» **Work to complete**: Write out each line that follows exactly as it stands, without the pictures.
--- Start Data excerpt ---
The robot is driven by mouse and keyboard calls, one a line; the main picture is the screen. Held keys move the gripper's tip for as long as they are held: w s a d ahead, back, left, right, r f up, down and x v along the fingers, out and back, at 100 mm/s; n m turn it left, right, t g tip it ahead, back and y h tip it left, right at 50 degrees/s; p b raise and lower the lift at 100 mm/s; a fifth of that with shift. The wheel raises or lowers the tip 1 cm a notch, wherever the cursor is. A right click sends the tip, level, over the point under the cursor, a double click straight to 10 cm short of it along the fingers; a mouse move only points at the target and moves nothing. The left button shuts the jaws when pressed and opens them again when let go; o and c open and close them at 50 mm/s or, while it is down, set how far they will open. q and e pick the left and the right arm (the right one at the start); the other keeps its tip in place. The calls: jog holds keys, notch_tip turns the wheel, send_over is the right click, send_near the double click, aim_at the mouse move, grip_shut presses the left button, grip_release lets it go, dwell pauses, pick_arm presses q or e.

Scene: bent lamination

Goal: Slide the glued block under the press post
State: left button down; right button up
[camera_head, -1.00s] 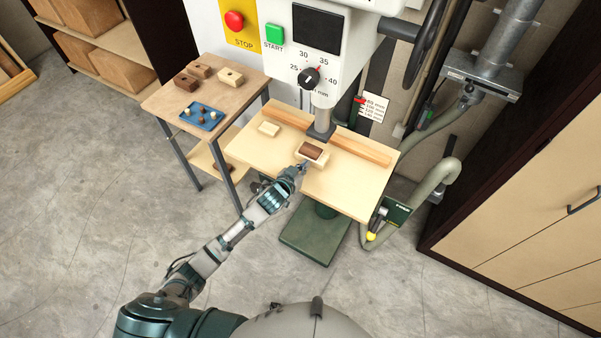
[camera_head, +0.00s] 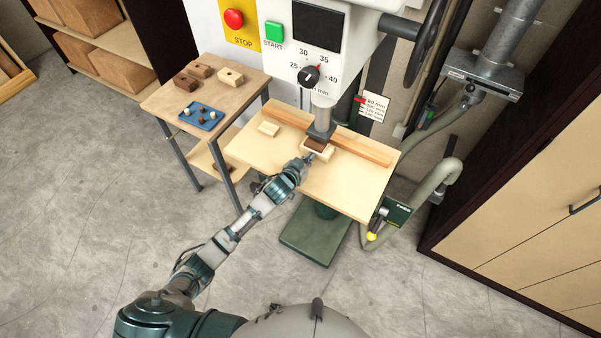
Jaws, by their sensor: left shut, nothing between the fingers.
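The glued block (camera_head: 317,148), pale wood with a dark brown layer on top, sits on the press table (camera_head: 345,188). Its far part is under the foot of the press post (camera_head: 322,124), which hides some of it. I cannot tell whether the foot touches it. My left gripper (camera_head: 309,159) is shut and empty at the near edge of the block, seemingly against it. My right gripper is not in view.
A wooden fence (camera_head: 360,147) runs along the table behind the post. A side table (camera_head: 215,82) with blocks and a blue tray (camera_head: 203,117) stands at left. The table's right part is clear.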

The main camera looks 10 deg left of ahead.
--- End Data excerpt ---
» **Answer to the task**:
The robot is driven by mouse and keyboard calls, one a line; the main picture is the screen. Held keys move the gripper's tip for as long as they are held: w s a d ahead, back, left, right, r f up, down and x v along the fingers, out and back, at 100 mm/s; n m turn it left, right, t g tip it ahead, back and y h tip it left, right at 50 degrees/s; p b raise and lower the lift at 100 mm/s; a fifth of that with shift. The wheel raises or lowers the tip 1 cm a notch, wherever the cursor is. A right click sends the tip, level, over the point under the cursor, a double click straight to 10 cm short of it along the fingers; a mouse move only points at the target and moves nothing. The left button shuts the jaws when pressed and opens them again when let go; o and c open and close them at 50 mm/s or, while it is down, set how far they will open. q and e pick the left and the right arm (the right one at the start); the other keeps its tip in place. The calls: jog holds keys, notch_tip turns the wheel, send_over is the right click, send_near the double click, aim_at the mouse move, grip_shut presses the left button, grip_release lets it go, dwell pauses, pick_arm presses q or e.

Scene: bent lamination

Goal: Slide the glued block under the press post
State: left button down; right button up
[camera_head, -1.00s] 
[camera_head, +0.00s] 
Jaws, by their sensor: left shut, nothing between the fingers.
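The glued block (camera_head: 317,148), pale wood with a dark brown layer on top, sits on the press table (camera_head: 345,188). Its far part is under the foot of the press post (camera_head: 322,124), which hides some of it. I cannot tell whether the foot touches it. My left gripper (camera_head: 309,159) is shut and empty at the near edge of the block, seemingly against it. My right gripper is not in view.
A wooden fence (camera_head: 360,147) runs along the table behind the post. A side table (camera_head: 215,82) with blocks and a blue tray (camera_head: 203,117) stands at left. The table's right part is clear.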

The main camera looks 10 deg left of ahead.

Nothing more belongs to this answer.